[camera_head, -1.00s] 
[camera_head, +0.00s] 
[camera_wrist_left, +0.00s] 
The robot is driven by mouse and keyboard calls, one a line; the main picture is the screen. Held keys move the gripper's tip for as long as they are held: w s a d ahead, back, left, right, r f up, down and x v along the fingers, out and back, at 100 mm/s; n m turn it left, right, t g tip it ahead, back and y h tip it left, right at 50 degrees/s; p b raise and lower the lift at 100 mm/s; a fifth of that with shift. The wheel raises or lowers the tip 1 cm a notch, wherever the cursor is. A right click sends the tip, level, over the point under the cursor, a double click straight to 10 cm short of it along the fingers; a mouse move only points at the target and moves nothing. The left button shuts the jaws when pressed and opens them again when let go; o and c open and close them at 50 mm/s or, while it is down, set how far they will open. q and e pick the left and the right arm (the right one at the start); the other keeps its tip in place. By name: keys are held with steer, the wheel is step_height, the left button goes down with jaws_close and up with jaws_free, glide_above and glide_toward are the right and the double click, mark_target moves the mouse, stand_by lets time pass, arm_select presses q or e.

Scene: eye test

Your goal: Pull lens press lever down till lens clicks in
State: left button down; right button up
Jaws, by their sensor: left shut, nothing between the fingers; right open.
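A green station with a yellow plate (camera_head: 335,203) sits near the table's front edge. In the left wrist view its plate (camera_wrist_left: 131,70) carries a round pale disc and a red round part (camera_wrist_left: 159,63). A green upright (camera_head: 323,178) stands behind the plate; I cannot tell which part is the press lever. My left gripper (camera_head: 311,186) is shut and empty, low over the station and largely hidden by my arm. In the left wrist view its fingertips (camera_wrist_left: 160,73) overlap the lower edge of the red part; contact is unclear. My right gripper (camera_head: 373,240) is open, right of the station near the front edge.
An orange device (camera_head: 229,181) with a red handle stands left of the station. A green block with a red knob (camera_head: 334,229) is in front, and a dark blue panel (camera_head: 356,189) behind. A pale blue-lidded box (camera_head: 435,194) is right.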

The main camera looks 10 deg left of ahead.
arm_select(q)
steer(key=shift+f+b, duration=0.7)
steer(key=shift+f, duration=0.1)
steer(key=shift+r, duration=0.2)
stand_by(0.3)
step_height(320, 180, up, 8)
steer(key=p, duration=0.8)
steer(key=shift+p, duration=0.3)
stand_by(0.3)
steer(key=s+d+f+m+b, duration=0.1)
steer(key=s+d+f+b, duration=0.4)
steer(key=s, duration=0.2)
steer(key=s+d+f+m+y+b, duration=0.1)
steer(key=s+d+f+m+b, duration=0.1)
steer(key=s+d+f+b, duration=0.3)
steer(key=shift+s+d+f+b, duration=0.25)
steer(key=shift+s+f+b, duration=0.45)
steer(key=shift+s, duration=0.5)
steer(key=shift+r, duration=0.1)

Given problem
Extract exactly and only these lines: the line containing "Your goal: Pull", the line containing "State: left button down; right button up", and every line between them.

The answer
Your goal: Pull lens press lever down till lens clicks in
State: left button down; right button up

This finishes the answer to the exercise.